Proposal: Preventing dependency confusion attacks with the map file

So (ignoring for a second the two indexes) you have

  • foo-1.0.0 (conflicts with bar-2.0.0)
  • foo-2.0.0
  • bar-2.0.0

I don’t see why index priority or proxying is relevant. The only valid solution is foo-2.0.0, bar-2.0.0. And I’m not sure what the relationship is to dependency confusion. Is it that you want the resolve to fail, because the resolver shouldn’t see foo-2.0.0 “because it comes from the wrong index”? If that’s the case, why would a proxy that served foo just from A and bar from B not do what you want? That’s easy - serve stuff from A by default, and only if something is requested that is not on A, do you access B for that project.

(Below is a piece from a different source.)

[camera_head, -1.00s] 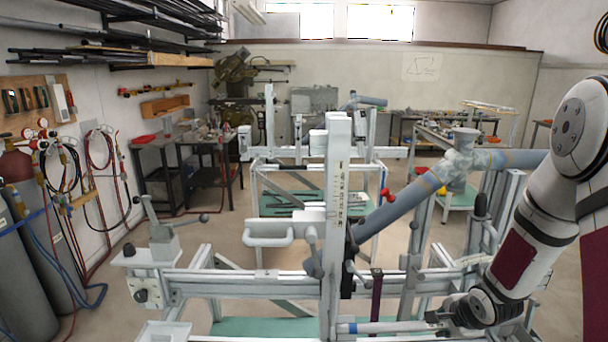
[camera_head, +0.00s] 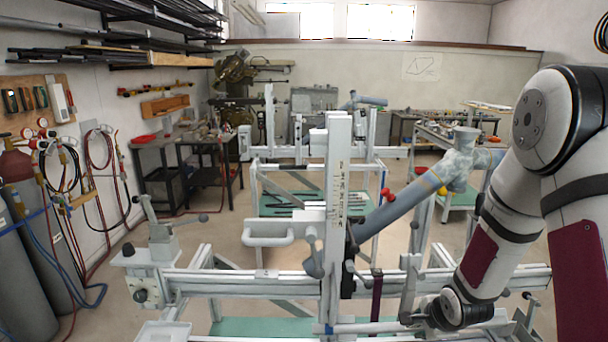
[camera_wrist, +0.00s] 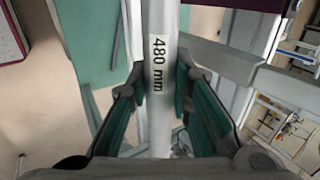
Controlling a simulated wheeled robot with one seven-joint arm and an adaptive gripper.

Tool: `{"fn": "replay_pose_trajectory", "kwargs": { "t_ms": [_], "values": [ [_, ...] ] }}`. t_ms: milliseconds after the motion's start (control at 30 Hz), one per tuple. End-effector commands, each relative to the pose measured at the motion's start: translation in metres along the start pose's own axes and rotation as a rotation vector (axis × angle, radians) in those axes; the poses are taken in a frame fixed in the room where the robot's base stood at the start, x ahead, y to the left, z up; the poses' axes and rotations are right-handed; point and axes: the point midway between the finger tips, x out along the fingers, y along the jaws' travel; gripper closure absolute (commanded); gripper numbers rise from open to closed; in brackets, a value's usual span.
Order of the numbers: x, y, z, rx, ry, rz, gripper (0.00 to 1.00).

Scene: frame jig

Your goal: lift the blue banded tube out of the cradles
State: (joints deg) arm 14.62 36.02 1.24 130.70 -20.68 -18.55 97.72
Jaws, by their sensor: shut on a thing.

Or is it as @uranusjr suggests, you’re assuming too limited a view of what a proxy could do?

Sorry, IDK what “file-level merging” means, but my point is precisely that a simple, unidirectional (proxy->pip) may not be sufficient.

So I’m not actually sure what the current behavior is in Trishank’s hypothetical, but I think the question roughly boils down to:

If two different indexes both have a foo-2.0-py3-none-any.whl, with different dependencies, what happens?

I think the assumption Trishank is making is that currently pip will treat both of those as distinct installation candidates, and will potentially backtrack between them if needed and that a index proxy cannot have two entries for foo-2.0-py3-none-any.whl that exhibits the same behavior.

What I’m not sure of is:

  1. What does pip do if multiple indexes present the “same” filename, but with different dependencies.
  2. What does pip do if one index presents the “same” filename multiple times, but with different dependencies.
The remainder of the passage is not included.